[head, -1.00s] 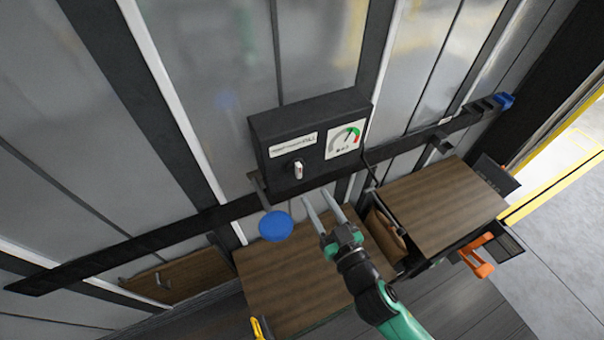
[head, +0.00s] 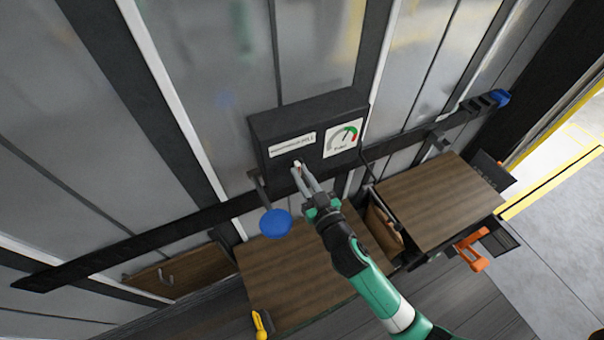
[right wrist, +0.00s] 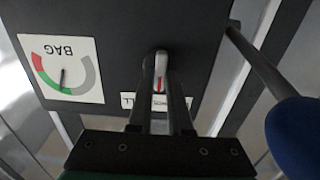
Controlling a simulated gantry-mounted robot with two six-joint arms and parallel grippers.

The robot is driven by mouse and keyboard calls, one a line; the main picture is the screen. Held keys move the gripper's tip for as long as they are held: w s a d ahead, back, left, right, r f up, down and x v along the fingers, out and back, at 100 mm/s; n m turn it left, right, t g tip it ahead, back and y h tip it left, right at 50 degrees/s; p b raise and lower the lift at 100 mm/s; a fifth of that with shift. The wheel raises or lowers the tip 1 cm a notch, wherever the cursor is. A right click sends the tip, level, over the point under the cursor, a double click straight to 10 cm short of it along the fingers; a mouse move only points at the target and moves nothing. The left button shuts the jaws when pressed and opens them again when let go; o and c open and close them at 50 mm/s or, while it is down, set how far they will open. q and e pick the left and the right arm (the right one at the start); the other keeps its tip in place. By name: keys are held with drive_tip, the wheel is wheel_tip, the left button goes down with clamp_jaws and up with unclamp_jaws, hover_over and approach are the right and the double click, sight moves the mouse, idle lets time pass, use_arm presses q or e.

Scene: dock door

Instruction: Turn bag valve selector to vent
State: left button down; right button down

WHAT THE EXERCISE ASKS:
Please set down each line of the data above exactly as written, without the pictures.

SOLUTION:
[head, -1.00s] 
[head, +0.00s] 
[right wrist, +0.00s] 
Controlling a simulated gantry-mounted robot with two six-joint arms and parallel grippers.

The robot is driven by mouse and keyboard calls, one a line; the main picture is the screen. Held keys move the gripper's tip for as long as they are held: w s a d ahead, back, left, right, r f up, down and x v along the fingers, out and back, at 100 mm/s; n m turn it left, right, t g tip it ahead, back and y h tip it left, right at 50 degrees/s; p b raise and lower the lift at 100 mm/s; a fifth of that with shift. The wheel raises or lowers the tip 1 cm a notch, wherever the cursor is. A right click sends the tip, level, over the point under the cursor, a double click straight to 10 cm short of it along the fingers; a mouse move only points at the target and moves nothing. The left button shuts the jaws when pressed and opens them again when let go; o and c open and close them at 50 mm/s or, while it is down, set how far they will open. q and e pick the left and the right arm (the right one at the start); the other keeps its tip in place. By name: keys are held with drive_tip, the wheel is wheel_tip, the left button goes down with clamp_jaws and up with unclamp_jaws, hover_over and approach are the right and the double click, sight moves the mouse, idle lets time pass, use_arm presses q or e.

Scene: dock door

Instruction: Turn bag valve selector to vent
State: left button down; right button down

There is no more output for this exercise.